Firstly, if google sees its only responsibilities as "maximize shareholder value" and "obey the letter of the law" then perhaps they should officially give up on the "don't be evil" thing.

Secondly, it's disingenuous of them to ask the taxpayer to "just change the rules" if we don't like their avoidance, when they're funding the very regulatory capture which makes it hard for us to do that, via their investment in these schemes.

let me introduce you to: https://plus.google.com/+MattCutts/posts/4U2mpZ6hazU

don't be evil is not the same as do no evil

Seriously, what's up with politicians recently, both in Europe and here in the States, hammering at successful companies for trying to minimize their tax liability? I specifically avoided saying "leftist" politicians because even the right is guilty (I'm looking particularly at that sniveling fool John McCain).

Expect the law to change, creating an even more complicated tax structure and destroying even more economic value while providing zero benefit to common citizens.

We should be looking in the opposite direction. Do away with large swaths of the tax code and ask less of the companies that support the global economy. Especially now that apparently the organizations that extract those taxes (specifically the IRS) have become political tools to harass those people whose politics our "leaders" disagree with.

I agree with you about simplifying the tax code, but do not agree about reducing the tax-liability. Since these corporations benefit from society just like private individuals do, they should contribute to society (in the form of taxes) in kind.
Why not reduce the tax liability as well for people like you and me then? It would be one thing if governments could be trusted to spend the money wisely, but so far as I've seen (other than obvious exceptions such as emergency services and libraries) that's rarely the case.
I don't disagree with you.

I'm in favor of the tax-code placing an equal burden on everyone. I am against only corporations getting a free-pass though.

Government is a parasite on society. Corporations and other private enterprises are what create good societies through mutually advantageous exchanges. In contrast, governments extract wealth by force or the printing of money (fraud) and use it to pay for things that no private person or corporation would pay for (war, prisons, bureaucracy, fat pensions, welfare for people who could work but don't want to, etc.)
nonsense. Consider for a second all of the technology that corporations use in their products that were originally funded by government research projects like the internet(arpanet), world wide web (And others).

If government didn't have the scale to take on such projects a lot of these corporations wouldn't exist and a lack of research like those often government funded would just reinforce the status quo.

The assumption you're making is that if government hadn't funded network research, then all of the engineers who worked on the Internet would have been hoeing turnips in the fields. As if only the government can create technology, and that without a government bureaucrat to direct research, we all would still be communicating via smoke signals.

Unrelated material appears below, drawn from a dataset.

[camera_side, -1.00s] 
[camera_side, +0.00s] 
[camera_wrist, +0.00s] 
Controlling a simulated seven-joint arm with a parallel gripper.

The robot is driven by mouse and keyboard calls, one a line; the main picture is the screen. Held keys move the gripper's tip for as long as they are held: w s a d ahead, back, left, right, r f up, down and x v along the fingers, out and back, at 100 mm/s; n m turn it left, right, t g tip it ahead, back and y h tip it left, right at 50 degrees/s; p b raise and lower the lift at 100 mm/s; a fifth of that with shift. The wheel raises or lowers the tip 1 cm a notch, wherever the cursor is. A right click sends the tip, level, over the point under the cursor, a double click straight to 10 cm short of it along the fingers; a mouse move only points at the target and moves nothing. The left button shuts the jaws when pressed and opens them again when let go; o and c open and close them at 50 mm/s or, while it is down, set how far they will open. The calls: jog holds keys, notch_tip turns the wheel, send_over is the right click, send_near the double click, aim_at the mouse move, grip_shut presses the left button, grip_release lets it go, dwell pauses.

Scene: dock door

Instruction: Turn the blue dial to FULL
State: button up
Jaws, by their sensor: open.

The fact is, that if government hadn't been employing these engineers to create war technologies, our technology would probably be much more advanced and the world would have less war and be a much better place.

Whenever government employs people to do something, it necessarily keeps them from doing something else. This is well explained in chapter 4 of Henry Hazlitt's Economics in One Lesson (http://steshaw.org/economics-in-one-lesson/chap04p1.html) in taking the example of government spending for a bridge:

"The bridge exists. It is, let us suppose, a beautiful and not an ugly bridge. It has come into being through the magic of government spending. Where would it have been if the obstructionists and the reactionaries had had their way? There would have been no bridge. The country would have been just that much poorer. Here again the government spenders have the better of the argument with all those who cannot see beyond the immediate range of their physical eyes. They can see the bridge. But if they have taught themselves to look for indirect as well as direct consequences they can once more see in the eye of imagination the possibilities that have never been allowed to come into existence. They can see the unbuilt homes, the unmade cars and washing machines, the unmade dresses and coats, perhaps the ungrown and unsold foodstuffs. To see these uncreated things requires a kind of imagination that not many people have. We can think of these nonexistent objects once, perhaps, but we cannot keep them before our minds as we can the bridge that we pass every working day. What has happened is merely that one thing has been created instead of others.

I'm not making any assumptions and certainly not assuming they'd be farm hands or that only government can create techology. It's all around us in the details.

The fact is that a businesses number one aim is to make a profit and that restricts most businesses to seeing no further than the end of their nose and limits their capacity for risky investments. When it comes to research, corporations should be looking for profitable applications of research before anything else because it's their number one aim. This means that a lot of research that doesn't have any clear practical application to a profitable model or doesn't meet a percieved profitable timescale is unlikely to be pursued.

I'm not denying that some companies do some groundbreaking research just that the inherint nature of corporations prevents them from taking risks that governments can take and which a lot of corporations capitalise on. Corporation and government funded research are two sides of the same coin. They both bring their respective benefits to society but one won't work without the other.

Most corporations would never have taken the big initial risks and government would likely never have practically applied the findings to a valuable product.

Corporations are organizations of private individuals (either employees or shareholders), all of whom already pay taxes.